Il en va de même de la mode des « food-trucks », de la cuisine de rue, ou bien encore de la « slow food », un concept apparu en Italie au début des années 1980, à l’initiative de Carlo Petrini, qui en fait un mouvement protestataire, en réaction à la fast food incarnée par MacDonald’s. Enfin encore plus récemment, les « dark kitchen », également appelées « ghost kitchens » qui pour la plupart ont surgi à l’heure de la pandémie et correspondent à des établissements sans salle, dédiés uniquement à la préparation de plats destinés à la livraison, ne sont pas davantage nées en France même si aujourd’hui on en compte un grand nombre dans l’Hexagone.

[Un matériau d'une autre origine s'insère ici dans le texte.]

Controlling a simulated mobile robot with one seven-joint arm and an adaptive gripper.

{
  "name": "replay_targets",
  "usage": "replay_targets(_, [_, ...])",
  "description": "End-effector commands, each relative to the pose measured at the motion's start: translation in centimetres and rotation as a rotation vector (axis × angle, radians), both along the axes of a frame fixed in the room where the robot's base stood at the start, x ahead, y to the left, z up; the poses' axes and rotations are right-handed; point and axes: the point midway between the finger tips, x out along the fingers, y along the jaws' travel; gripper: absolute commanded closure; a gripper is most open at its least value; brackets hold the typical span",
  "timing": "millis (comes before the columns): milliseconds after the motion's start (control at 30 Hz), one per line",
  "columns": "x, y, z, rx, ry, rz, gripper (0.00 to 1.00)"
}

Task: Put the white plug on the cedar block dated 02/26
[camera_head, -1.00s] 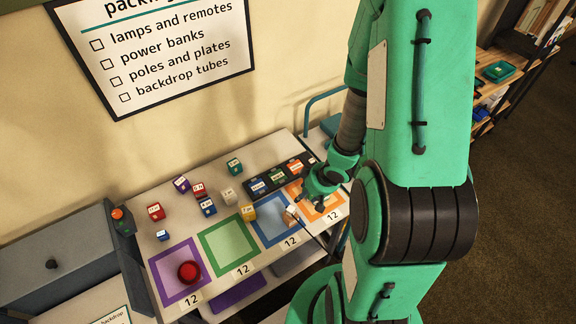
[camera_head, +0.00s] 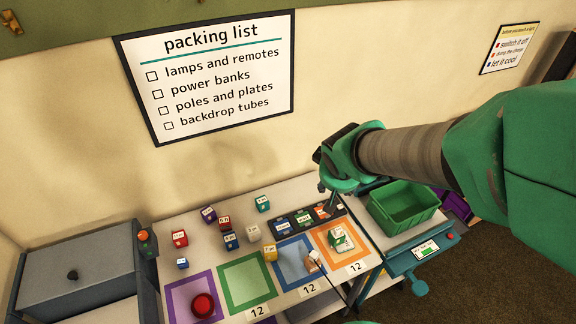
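My gripper (camera_head: 333,203) points down over the right end of a black tray (camera_head: 271,232). Its fingers are small and partly hidden by the wrist, so I cannot tell whether they are open. A brown, wood-like block with a pale face (camera_head: 313,261) stands at the right edge of the blue-framed square (camera_head: 289,272), with a thin dark line running from it toward the front edge. A green block with white on it (camera_head: 338,237) stands in the orange-framed square (camera_head: 349,257). Dates are too small to read, and I cannot single out the white plug.
Several small coloured blocks stand at the left and back, including a red one (camera_head: 180,238) and a yellow one (camera_head: 270,253). A red button (camera_head: 203,305) sits in the purple square. A green bin (camera_head: 404,205) stands right of the table. The green-framed square (camera_head: 247,283) is empty.

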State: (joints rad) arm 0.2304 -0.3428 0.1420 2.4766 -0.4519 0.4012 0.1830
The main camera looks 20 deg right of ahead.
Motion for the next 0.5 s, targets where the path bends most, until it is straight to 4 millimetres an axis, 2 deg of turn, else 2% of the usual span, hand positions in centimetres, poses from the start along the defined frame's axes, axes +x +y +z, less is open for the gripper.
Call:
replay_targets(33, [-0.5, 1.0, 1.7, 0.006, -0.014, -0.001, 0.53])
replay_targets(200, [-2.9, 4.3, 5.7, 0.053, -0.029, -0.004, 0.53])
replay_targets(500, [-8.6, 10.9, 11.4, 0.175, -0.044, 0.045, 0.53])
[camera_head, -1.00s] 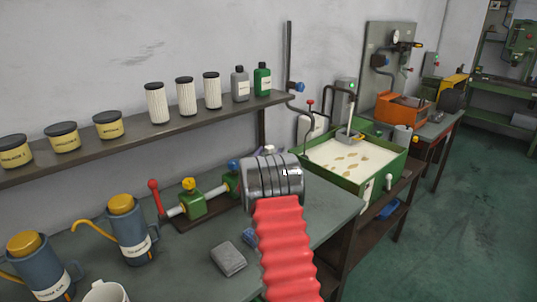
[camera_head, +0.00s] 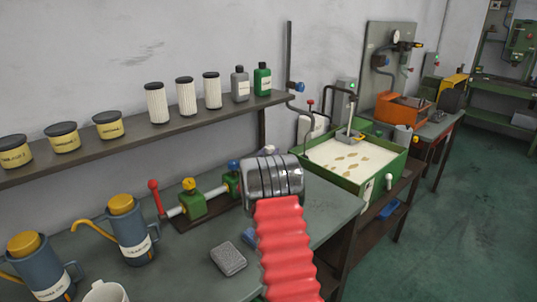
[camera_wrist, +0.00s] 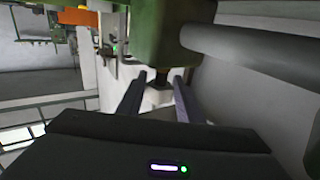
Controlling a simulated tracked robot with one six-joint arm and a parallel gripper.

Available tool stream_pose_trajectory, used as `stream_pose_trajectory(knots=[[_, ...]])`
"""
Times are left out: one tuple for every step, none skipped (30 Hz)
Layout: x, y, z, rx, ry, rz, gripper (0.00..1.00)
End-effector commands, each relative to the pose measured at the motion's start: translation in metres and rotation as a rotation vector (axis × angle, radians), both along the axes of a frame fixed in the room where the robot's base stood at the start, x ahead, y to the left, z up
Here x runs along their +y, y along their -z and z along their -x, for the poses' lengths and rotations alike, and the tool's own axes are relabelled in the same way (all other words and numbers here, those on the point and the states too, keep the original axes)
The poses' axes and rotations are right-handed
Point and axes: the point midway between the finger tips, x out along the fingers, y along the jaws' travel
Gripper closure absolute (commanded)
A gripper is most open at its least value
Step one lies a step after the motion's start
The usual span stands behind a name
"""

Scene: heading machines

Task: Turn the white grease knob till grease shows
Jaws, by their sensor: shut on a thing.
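In the wrist view, the white knob (camera_wrist: 157,98) sits on a short dark stem under a green block (camera_wrist: 168,30). My gripper (camera_wrist: 160,82) is shut on the white knob, one dark finger on each side. In the head view, my wrist and red sleeve hide the gripper and most of the work spot. A bench row of green blocks with a yellow knob (camera_head: 189,184), a blue knob (camera_head: 233,165) and a red lever (camera_head: 155,190) runs behind my wrist. The far end of this row is hidden.
Blue oil cans (camera_head: 131,235), a white mug (camera_head: 105,292) and a grey sponge-like block (camera_head: 228,259) stand on the bench. A shelf (camera_head: 140,140) with tins, filters and bottles runs above. A green tray (camera_head: 380,172) of pale liquid lies to the right.

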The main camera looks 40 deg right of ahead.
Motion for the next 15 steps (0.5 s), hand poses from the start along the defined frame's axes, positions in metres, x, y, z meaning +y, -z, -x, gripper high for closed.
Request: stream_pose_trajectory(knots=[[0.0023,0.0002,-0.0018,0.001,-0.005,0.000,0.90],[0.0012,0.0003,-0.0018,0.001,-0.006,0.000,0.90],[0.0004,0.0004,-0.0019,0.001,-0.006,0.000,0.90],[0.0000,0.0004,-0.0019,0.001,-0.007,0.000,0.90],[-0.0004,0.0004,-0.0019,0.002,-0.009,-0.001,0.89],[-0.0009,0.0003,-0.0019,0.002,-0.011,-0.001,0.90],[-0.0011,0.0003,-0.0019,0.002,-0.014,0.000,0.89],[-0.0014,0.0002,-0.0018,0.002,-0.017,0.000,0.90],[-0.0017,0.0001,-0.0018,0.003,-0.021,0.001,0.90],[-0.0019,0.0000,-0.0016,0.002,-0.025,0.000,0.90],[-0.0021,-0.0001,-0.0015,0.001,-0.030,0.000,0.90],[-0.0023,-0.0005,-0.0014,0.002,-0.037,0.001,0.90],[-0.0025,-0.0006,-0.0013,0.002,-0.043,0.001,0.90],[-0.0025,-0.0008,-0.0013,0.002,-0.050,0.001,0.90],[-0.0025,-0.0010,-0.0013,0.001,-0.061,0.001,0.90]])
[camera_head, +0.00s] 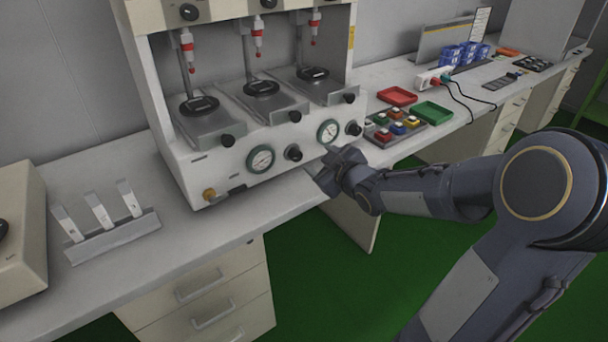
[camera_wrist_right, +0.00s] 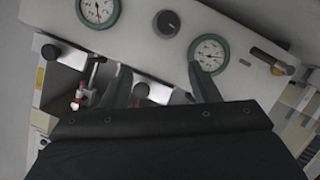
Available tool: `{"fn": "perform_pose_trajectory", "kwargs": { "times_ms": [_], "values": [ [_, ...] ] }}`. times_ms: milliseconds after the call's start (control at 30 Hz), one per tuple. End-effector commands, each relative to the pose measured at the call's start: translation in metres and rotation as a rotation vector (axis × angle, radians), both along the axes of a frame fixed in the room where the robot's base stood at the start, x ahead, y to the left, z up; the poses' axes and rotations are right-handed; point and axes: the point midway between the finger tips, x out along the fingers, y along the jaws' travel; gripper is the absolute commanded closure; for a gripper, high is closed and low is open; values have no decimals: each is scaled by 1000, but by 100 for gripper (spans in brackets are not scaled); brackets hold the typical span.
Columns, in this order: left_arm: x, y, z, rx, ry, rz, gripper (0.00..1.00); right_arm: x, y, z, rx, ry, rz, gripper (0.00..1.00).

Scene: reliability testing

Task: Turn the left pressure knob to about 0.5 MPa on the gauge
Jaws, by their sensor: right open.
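The tester's front panel has two round dial gauges and dark round knobs. The left pressure knob (camera_head: 293,152) sits just right of the left gauge (camera_head: 260,159). In the right wrist view, which looks turned around, this knob (camera_wrist_right: 166,24) lies between the left gauge (camera_wrist_right: 209,54) and the right gauge (camera_wrist_right: 97,12). The needles are too small to read surely. My right gripper (camera_head: 322,175) is in front of the panel, below the right gauge (camera_head: 328,131). In the wrist view its two fingers (camera_wrist_right: 159,72) are apart and empty, with the knob beyond their tips. My left gripper is out of view.
A right-hand knob (camera_head: 353,128) and a brass fitting (camera_head: 209,194) also stick out of the panel. A button box (camera_head: 392,128), a red tray (camera_head: 398,96) and a green tray (camera_head: 431,112) stand to the right. A rack (camera_head: 112,236) stands at left.

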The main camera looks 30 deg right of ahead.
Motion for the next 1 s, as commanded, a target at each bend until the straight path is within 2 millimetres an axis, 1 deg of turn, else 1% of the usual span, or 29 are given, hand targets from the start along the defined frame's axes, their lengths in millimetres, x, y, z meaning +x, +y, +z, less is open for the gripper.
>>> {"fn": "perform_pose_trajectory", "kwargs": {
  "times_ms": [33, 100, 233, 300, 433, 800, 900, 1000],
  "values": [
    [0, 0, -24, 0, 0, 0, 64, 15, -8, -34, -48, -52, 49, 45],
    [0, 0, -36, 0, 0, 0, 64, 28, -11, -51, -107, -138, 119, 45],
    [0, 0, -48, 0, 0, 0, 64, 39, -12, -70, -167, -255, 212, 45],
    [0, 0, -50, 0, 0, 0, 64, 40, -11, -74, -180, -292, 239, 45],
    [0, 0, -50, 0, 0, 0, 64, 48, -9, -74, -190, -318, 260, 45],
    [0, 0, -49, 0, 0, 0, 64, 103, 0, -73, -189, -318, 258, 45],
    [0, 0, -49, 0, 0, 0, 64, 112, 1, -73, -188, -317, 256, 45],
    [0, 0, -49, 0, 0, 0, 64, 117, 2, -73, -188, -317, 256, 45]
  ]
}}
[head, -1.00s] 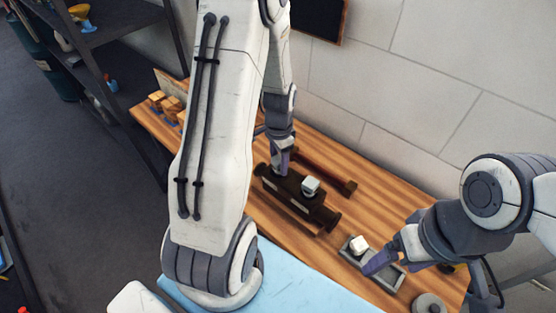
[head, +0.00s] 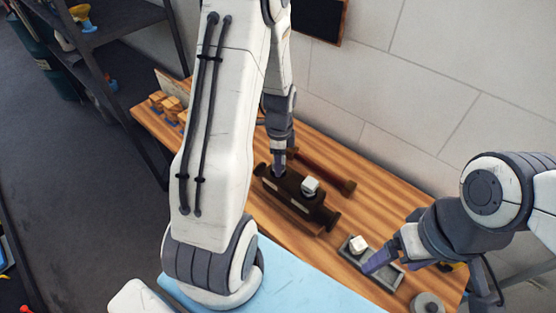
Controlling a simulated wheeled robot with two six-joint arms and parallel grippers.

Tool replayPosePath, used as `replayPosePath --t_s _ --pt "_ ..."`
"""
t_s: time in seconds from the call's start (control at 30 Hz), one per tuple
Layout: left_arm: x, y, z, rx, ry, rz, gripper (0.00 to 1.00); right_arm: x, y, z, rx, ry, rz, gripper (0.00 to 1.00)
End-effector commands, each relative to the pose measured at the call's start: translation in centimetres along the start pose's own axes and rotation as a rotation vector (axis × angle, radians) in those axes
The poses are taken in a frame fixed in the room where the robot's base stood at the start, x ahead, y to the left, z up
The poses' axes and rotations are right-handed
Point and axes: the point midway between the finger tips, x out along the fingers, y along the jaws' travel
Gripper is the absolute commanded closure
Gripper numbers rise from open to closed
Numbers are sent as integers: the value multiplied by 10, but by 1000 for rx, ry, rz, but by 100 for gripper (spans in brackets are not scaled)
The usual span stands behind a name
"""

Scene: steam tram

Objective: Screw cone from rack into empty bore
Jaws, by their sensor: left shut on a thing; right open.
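A dark brown block-like body (head: 298,200) with round ends lies on the wooden bench, with a pale piece (head: 310,186) standing on its top. My left gripper (head: 279,170) is at the far left end of this body, pointing down. It is shut on something too small and covered to make out. A small grey tray (head: 389,276) stands at the right of the bench with a white piece (head: 358,244) at its left end. My right gripper (head: 375,264) is open over the tray, beside the white piece. I cannot make out the empty bore.
A dark red bar (head: 325,170) lies behind the brown body, near the wall. Wooden blocks (head: 168,105) stand at the bench's far left. A grey disc (head: 428,303) lies at the right front. A light blue surface (head: 300,285) is in front.

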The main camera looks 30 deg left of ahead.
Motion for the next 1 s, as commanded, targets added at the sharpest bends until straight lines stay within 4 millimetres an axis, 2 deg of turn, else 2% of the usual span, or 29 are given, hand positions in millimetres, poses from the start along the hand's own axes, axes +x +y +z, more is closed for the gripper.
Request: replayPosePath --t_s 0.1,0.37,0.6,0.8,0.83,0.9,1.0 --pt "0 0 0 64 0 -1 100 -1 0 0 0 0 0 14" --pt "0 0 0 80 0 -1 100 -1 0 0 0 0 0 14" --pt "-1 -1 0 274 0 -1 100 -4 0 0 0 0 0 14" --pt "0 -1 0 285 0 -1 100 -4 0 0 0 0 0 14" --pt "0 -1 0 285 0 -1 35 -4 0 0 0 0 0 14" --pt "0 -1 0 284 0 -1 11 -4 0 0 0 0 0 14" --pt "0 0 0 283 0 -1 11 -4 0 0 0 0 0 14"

Cela étant, si la France n’impulse sans doute pas autant d’innovations que par le passé, tant l’art culinaire et la passion de l’art culinaire se sont  « mondialisés », il  n’en reste pas moins que la gastronomie et la cuisine en général occupent toujours une place majeure en France. Des statistiques récemment publiées attestent ainsi que le pays comptait en 2021, 175 000 restaurants dont 638 étoilés, témoignant ainsi d’une gamme très large d’établissements, et ce en dépit de la pandémie qui a durement affecté la profession. Par ailleurs la restauration constitue également une source majeure d’emplois puisque le secteur représentait, là encore en 2021, 1 700 000 personnes.  Enfin le succès populaire rencontré par les émissions culinaires, en particulier auprès des jeunes générations, participe aussi d’un engouement renouvelé pour la cuisine qui a va à l’encontre des idées reçues. Et de ce point de vue, l’attachement à la gastronomie et plus généralement à la cuisine, a encore en France  de beaux jours devant lui.